À 70 ans passés, le réalisateur de Raging Bull démontre une rage de filmer et de choquer qu’on ne lui connaissait guère ces derniers temps. Aussi virtuose et inspirant soit-il, Hugo Cabret demeurait un film assez inoffensif louchant parfois beaucoup sur le « réalisme magique » d’un Tim Burton. Avec ce Loup-là, les nostalgiques de l’époque De Niro ont de quoi rouler les yeux de contentement, tant le spectateur familier de ces opus mafieux se sentira en territoire conquis. Malgré quelques fautes de raccords (notamment son) et quelques passages montés de façon assez étrange, le monde des boursiers inspire manifestement beaucoup l’italo-américain, qui multiplie les montages polyphoniques, les incursions musicales inattendues et pleines d’à-propos, les visages face caméra et les sautes de violence verbale (record de « fuck » battu, quelle belle coïncidence) et physique (notamment lors d’une scène de ménage houleuse, LE motif récurrent des films de Scorsese) impromptus. Plus surprenant, le film s’avère plus d’une fois hilarant, grâce à l’abattage dément de ses comédiens et un sens de l’absurde édifiant.

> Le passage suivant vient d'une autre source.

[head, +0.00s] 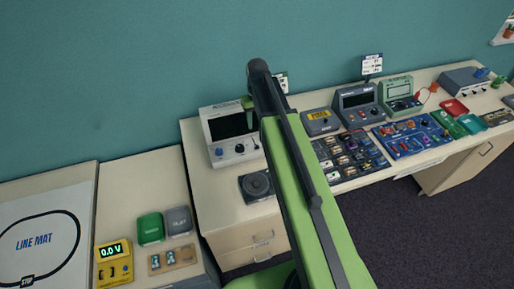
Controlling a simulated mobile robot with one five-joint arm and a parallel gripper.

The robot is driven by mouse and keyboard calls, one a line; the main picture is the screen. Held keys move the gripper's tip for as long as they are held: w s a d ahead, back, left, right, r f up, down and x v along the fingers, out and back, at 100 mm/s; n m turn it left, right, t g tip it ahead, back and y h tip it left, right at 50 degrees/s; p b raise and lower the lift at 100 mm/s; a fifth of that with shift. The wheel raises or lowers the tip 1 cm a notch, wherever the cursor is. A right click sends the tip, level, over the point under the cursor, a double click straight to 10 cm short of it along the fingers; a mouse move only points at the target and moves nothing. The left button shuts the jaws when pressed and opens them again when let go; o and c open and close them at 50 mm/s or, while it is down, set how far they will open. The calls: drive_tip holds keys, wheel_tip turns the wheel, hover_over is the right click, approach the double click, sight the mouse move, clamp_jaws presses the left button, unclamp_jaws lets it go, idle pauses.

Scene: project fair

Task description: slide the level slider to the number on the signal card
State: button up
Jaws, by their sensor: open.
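I cannot pick out a level slider for certain; several devices with small controls stand on the long bench. A small white card with dark print (372,65) stands behind the devices, too small to read. Another such card (282,83) is partly hidden behind my arm. I cannot tell whether either is the signal card. My green arm rises through the middle of the head view and covers part of the bench. My gripper does not show; the arm's far end is turned away.
A lower table at left holds a line mat (35,240) and a yellow meter (113,262).

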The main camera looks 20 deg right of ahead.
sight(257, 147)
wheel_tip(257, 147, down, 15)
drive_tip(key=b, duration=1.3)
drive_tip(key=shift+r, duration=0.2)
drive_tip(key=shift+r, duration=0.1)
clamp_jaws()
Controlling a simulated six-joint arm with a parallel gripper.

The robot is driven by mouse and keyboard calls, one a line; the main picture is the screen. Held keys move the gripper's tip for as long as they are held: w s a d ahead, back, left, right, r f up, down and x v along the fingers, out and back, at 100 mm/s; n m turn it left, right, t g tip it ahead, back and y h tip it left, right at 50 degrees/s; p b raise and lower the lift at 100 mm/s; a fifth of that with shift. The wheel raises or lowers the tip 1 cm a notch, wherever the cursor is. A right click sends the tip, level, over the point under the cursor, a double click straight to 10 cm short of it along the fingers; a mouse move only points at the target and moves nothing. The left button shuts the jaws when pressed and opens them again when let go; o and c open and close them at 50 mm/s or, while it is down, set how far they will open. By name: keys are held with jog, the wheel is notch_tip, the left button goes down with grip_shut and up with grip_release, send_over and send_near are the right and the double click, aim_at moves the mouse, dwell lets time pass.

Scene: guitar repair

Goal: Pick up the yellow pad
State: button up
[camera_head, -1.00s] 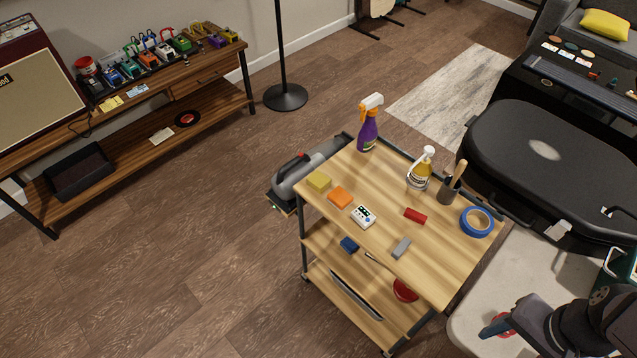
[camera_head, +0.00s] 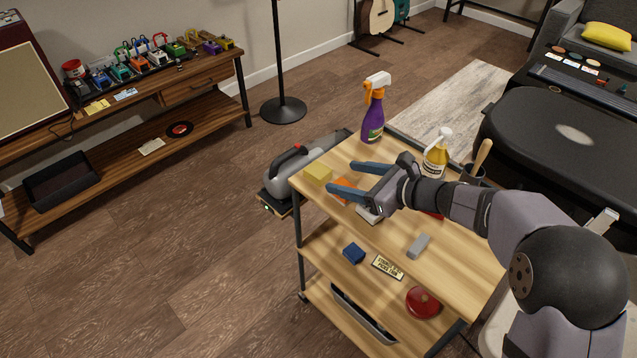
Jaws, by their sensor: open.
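The yellow pad (camera_head: 318,173) is a small block lying on the wooden cart top (camera_head: 462,266), near its left corner. My gripper (camera_head: 344,178) is open, with its two blue fingers pointing left toward the pad. The fingertips are just to the right of the pad in the picture, one toward its far side and one toward its near side. Nothing is between the fingers that I can see as held. I cannot tell the fingers' exact height above the cart top.
An orange block (camera_head: 345,186) lies partly under my gripper, and a white device (camera_head: 369,215) is mostly hidden. A purple spray bottle (camera_head: 373,112) and a yellow bottle (camera_head: 435,158) stand behind. A grey block (camera_head: 418,245) lies nearer.

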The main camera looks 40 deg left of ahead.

Face à Jonah Hill, jamais meilleur que lorsqu’il fonctionne en tandem, et qui écope d’un personnage de boule de nerfs consanguine aux dents polies à peine croyable, Leonardo DiCaprio est celui qui, logiquement, personnifie le mieux cet humour grandiloquent, au détriment même de personnages secondaires superficiels. Jamais le très sérieux héros des Infiltrés n’a eu l’occasion de démontrer une telle puissance de jeu comique. Même s’il n’a semble-t-il sniffé que du lait en poudre sur le plateau, l’énergie dépensée dans tous les registres par l’acteur à l’écran (la scène pivot de la paralysie en voiture, d’ores et déjà culte, n’aurait pas dépareillé dans une comédie de Will Ferrell) redonnerait presque un sens au mot « performance ». Le film est en tout cas à son image : ivre de sa propre démence, parfois confit dans sa propre obscénité (la division des prostituées en différents tarifs, le gringue que fait Belfort à sa belle-tante ou l’avalage de poisson sonnent comme autant de redondances thématiques et narratives), pris au piège d’une amoralité revendiquée qui incite à la distance, voire à l’antipathie pure et simple.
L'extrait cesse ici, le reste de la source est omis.